She has never done that before. The most I’ve got was some cleavage. I’d welcome her new found adventurous side but for the message that came with it.

“Maybe you’ll like this one then?”

Luckily I was just about to finish work so I went straight home and confronted her.

She at first seemed confused when I asked her why she sent the pic and what was the message about. She literally said “What the f*** are you talking about?

Then she changed tack and claimed she sent multiple pics and the first ones must not have come through hence the “Maybe you’ll like this one then?” message.

She was actually angry with me for not replying to the first ones.

I asked to see her phone and she refused and we had a massive argument because I don’t trust her.

She locked herself in the spare room and 4 hours later came out and apologized and showed me her phone.

Of course it was clean, she had all the time she needed.
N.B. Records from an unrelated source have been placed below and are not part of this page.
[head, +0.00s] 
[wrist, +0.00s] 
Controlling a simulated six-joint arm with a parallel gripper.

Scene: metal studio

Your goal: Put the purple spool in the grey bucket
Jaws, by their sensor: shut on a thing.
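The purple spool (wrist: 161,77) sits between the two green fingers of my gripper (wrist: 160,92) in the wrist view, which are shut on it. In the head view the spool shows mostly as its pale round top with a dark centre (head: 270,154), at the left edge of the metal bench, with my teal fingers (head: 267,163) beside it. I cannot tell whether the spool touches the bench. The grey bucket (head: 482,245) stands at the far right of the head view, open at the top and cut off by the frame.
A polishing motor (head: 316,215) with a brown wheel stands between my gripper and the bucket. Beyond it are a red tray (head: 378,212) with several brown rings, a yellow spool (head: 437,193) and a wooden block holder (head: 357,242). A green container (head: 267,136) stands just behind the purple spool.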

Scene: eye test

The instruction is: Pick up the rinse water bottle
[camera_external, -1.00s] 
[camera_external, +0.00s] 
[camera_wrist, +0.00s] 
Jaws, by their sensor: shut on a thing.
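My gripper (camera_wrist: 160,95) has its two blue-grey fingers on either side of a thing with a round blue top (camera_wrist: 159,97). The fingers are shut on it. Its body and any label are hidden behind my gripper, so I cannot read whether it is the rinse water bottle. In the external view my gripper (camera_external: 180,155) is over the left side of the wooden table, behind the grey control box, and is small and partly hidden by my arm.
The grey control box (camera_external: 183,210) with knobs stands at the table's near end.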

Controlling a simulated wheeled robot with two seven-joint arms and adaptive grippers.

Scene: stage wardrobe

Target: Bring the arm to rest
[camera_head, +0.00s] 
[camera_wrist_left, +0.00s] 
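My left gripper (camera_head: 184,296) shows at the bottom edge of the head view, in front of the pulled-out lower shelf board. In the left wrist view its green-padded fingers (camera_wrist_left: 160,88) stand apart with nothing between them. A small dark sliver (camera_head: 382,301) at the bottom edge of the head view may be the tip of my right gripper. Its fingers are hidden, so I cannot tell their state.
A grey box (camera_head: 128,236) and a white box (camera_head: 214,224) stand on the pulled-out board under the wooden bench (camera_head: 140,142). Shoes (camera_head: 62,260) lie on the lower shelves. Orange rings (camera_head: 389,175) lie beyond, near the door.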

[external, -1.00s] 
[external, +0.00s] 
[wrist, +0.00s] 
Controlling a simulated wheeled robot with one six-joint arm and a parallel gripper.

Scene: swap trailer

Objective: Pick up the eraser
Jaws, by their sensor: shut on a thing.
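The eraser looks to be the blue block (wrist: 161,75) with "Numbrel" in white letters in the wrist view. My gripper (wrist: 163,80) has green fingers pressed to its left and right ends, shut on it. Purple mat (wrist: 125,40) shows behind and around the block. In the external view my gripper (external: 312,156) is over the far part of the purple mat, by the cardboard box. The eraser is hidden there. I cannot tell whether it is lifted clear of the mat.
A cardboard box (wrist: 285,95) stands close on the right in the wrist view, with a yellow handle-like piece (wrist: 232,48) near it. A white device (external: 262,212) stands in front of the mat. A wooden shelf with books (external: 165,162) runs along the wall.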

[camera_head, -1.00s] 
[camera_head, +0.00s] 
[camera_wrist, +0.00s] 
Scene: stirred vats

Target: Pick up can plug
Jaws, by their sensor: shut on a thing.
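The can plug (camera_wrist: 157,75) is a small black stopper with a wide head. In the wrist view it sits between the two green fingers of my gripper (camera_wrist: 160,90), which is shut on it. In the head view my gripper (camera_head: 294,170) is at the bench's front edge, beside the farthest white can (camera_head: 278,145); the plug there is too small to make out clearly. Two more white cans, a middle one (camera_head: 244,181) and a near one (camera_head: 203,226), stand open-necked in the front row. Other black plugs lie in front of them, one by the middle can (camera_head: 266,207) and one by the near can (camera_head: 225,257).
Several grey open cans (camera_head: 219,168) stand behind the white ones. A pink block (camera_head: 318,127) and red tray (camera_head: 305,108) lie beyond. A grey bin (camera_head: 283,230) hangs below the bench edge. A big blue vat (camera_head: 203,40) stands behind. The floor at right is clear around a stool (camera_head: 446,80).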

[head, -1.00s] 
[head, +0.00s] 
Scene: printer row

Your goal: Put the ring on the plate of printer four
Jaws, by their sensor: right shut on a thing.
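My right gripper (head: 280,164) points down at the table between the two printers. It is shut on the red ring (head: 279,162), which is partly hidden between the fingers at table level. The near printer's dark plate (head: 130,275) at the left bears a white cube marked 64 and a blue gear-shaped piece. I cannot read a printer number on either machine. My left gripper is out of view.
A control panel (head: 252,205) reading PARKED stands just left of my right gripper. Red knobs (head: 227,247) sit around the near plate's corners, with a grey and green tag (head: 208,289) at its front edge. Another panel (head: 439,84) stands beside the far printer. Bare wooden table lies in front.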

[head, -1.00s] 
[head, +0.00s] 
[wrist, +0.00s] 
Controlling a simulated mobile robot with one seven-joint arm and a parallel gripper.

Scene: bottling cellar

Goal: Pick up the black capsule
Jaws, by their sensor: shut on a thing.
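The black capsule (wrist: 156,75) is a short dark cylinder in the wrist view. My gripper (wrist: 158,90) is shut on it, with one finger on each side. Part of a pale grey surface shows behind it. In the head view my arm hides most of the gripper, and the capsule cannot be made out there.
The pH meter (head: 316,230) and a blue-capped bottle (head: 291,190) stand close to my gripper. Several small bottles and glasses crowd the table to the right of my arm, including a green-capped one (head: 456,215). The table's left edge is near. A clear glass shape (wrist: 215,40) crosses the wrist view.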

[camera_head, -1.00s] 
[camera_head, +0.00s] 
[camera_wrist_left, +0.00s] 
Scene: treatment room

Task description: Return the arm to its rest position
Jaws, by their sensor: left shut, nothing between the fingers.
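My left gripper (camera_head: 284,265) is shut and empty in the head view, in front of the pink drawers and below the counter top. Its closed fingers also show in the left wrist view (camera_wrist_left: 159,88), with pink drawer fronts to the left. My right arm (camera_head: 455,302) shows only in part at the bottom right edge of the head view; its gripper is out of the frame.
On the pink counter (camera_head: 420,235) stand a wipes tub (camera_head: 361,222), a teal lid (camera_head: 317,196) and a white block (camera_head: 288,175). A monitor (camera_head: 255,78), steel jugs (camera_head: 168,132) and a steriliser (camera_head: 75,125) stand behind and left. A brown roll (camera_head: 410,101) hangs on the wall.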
It had that one pic she sent to me in her texts plus the earlier ones that apparently didn’t send. They had “failed to send” next to them.

So it all looks legit but I can’t get passed her reaction when I got home and when I asked to see her phone.

So without wanting to state the obvious, she’s cheating right? I really don't want to confront her and ruin everything if she's not. 

If it makes a difference we are 33/25 and been together 6 years. We just bought a house and moved in 2 months ago. We moved to a different state so I’m worried the pics are because it’s someone from our old state.

Prior to this I’ve never had any reason to doubt her apart from one instance with another girl she confessed to me.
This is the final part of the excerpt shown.